The Project Manager agreed, adding that she had tried to mitigate against rising materials costs when it became clear several months ago that prices were rising rapidly. The issue now was getting supplies delivered on time, even if they had been ordered 3-4 months ago. She said that there was a huge amount of work going on now in terms of communication and an article on the project was in the September issue of ‘Just North Walsham’. There was a challenge in terms of cross-messaging but a clear route for messaging had been established and it was hoped that communication would remain positive and consistent going forwards.
The Chairman asked whether signage for the car parks had been resolved. Cllr Kershaw replied that this was still being resolved.
The Chief Executive said that he agreed with the comments so far. It was a huge project and it had been very farsighted to pre-order materials to mitigate against inflation. He said that he agreed with Cllr Kershaw that it was time to be openly proud of the scheme and the investment made by the Council. He added that there should be a focus on setting out the wider context of the future growth of the town and that the council was facilitating the evolution of the town centre. He went onto say that anything involving the HAZ needed to be signed off in advance by Historic England and this was a challenge. This made responding on the ground difficult. It was known that there was a small number of voluble people with vested interests who were not supportive of the project but there were positive comments – particularly the location of the new market and these should be built on. He added that it was important that the Council was able to lead on such messaging. On two occasions recently, specifically the unveiling of Church Approach and the announcement of the new travel hub, the Council had not been able to lead on the communication as it was pushed out on social media by other groups first. This was very frustrating as the Council had been crucial in delivering these projects.
Cllr E Seward said that he agreed with the comments so far. The bus interchange and the toilet refurbishment had now been completed and the development adjacent to the Shambles was impressive but had been behind schedule. He said that there was a lot happening but it was not always clear what was being progressed. He highlighted the work at the market place, the Cedars and the resurfacing of the Mundesley Road car park. In addition the Building Improvement Grants were currently underway, with two approved so far and the completion of the wall behind the Shambles. This totalled five projects that were currently ‘live’, with two more to go – the Vicarage Street toilets and the Lokes. There was £700k for economic regeneration that could fund this work. In terms of moving forward, a tighter management control and reporting system was required that covered every aspect of the project, not just the HAZ element. It needed one senior manager with oversight. Tight control of projects was also required – as demonstrated by the recent work on the Shambles. Regular reports were required, ideally on a weekly basis so that any slippage could be quickly addressed.
Cllr Seward agreed that there was an internal communications issue and that sometimes things were happening that members and some officers were not aware of. There did not seem to be collaboration between departments. It was imperative that Local Members were kept up to date as they were often stopped in the town and asked questions that they could not respond to which was not helpful.
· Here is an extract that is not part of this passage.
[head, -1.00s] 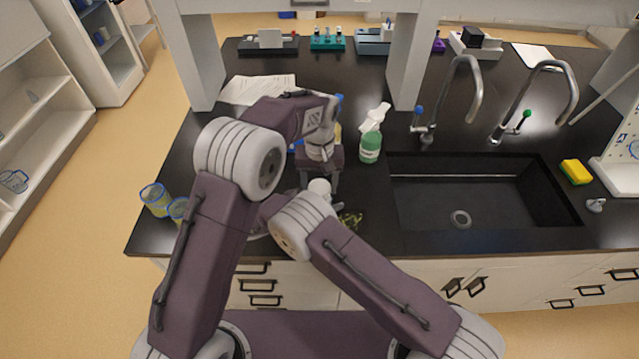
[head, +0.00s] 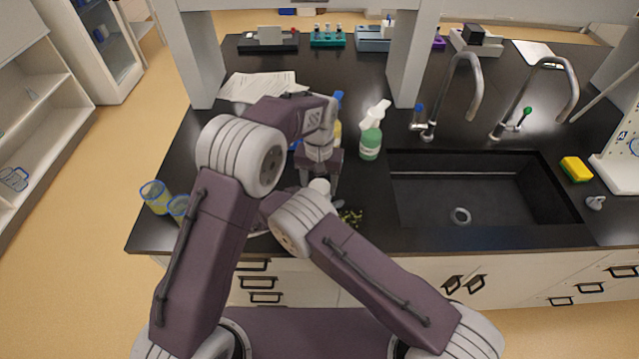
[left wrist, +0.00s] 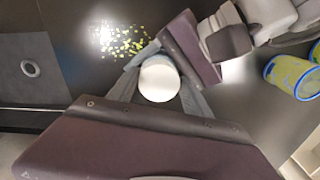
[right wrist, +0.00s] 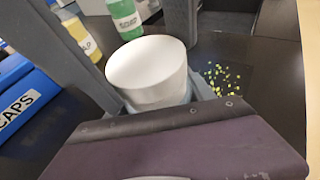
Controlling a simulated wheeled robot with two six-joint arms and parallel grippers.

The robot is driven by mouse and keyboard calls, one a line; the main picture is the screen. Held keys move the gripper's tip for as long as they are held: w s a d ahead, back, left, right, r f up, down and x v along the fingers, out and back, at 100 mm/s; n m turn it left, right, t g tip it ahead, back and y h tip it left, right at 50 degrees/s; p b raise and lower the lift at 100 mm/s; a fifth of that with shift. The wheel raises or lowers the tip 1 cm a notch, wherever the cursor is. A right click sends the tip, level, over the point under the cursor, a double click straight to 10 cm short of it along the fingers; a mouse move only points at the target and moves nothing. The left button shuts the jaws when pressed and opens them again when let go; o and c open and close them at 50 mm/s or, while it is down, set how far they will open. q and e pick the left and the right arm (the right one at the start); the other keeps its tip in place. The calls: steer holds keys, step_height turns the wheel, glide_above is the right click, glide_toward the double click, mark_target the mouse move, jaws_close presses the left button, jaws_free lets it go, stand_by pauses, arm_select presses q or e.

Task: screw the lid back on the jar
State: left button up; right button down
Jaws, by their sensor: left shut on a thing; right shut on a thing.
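The white round lid (head: 319,186) is low between the fingers of my left gripper (left wrist: 160,88), which is shut on it from above. The lid also fills the middle of the left wrist view (left wrist: 159,78). In the right wrist view the lid (right wrist: 147,62) sits level over the pale jar (right wrist: 165,97), of which only a strip below the lid shows. My right gripper (right wrist: 157,98) is shut on the jar from the side. In the head view my arms mostly hide the right gripper and the jar. I cannot tell how tightly the lid sits.
Yellow-green bits (head: 350,217) lie scattered beside the jar. A green spray bottle (head: 370,145) stands behind, left of the sink (head: 460,190). A blue caps bin (right wrist: 22,105) and a yellow bottle (right wrist: 82,38) are close by. Yellow beakers (head: 155,197) stand at the left edge.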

He concluded by saying that he was excited by the project but also aware that some of the funding needed to be spent during the current financial year or it would be lost and he did not want the momentum to slip.
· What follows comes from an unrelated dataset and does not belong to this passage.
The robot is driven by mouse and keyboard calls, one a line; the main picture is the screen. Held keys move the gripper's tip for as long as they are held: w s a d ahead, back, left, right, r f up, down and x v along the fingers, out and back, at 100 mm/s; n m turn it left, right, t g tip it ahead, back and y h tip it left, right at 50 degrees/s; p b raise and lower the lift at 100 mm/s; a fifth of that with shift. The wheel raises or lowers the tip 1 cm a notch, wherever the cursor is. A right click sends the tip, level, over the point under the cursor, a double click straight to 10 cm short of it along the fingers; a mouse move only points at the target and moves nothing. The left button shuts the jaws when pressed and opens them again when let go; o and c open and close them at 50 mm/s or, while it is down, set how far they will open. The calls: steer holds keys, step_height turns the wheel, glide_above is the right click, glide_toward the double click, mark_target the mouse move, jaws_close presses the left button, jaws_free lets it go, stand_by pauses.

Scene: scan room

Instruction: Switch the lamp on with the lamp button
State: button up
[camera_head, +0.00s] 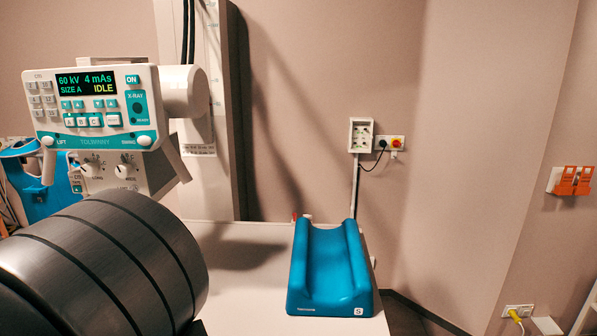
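A white control panel (94,106) with teal trim faces me at the upper left. Its display (85,84) reads 60 kV, 4 mAs, SIZE A and IDLE. Several small buttons sit around the display, among them a teal ON button (132,79) and a white button (113,120) right of the A, B, C keys. I cannot read which one is the lamp button. Below hangs a grey box (110,172) with two round white knobs and a small teal button (76,188). No lit patch from a lamp stands out on the table.
A white table (240,300) carries a blue trough-shaped cushion (329,275). A tall column (214,160) stands behind the panel. Wall sockets (361,135) with a red-and-yellow switch (397,143) and an orange wall holder (573,181) are on the right.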

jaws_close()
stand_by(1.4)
Cllr V Gay agreed that the Heritage Action Zone (HAZ) project should not be treated as a ‘silo’ on its own. There was a great story to be told, beginning with the District Council seizing the chance to apply for the funding, and then, once it was received, moved ahead with implementing the work, whilst having the foresight to purchase materials in advance to ensure that the project was not delayed. She said this was the story of a pro-active Council and it had not been told yet. Cllr Gay then added that as the opening date for the new toilets at Vicarage Street approached, it was vital that the Council demonstrated that they had listened to the extensive consultation and acted on it. The same applied to the Lokes in the town, they had been part of the original plan and the Council had bought a piece of land to support the vision for them. She concluded by saying that the Shambles was also a good story and there could have been more done to explain why there were delays as the reasons were interesting. She said that she understood some of the restrictions regarding media and members had ensured that their piece for the local free paper was quite general and didn’t go into too much detail. This meant that the argument for bringing everything together was absolutely vital and she was fully supportive.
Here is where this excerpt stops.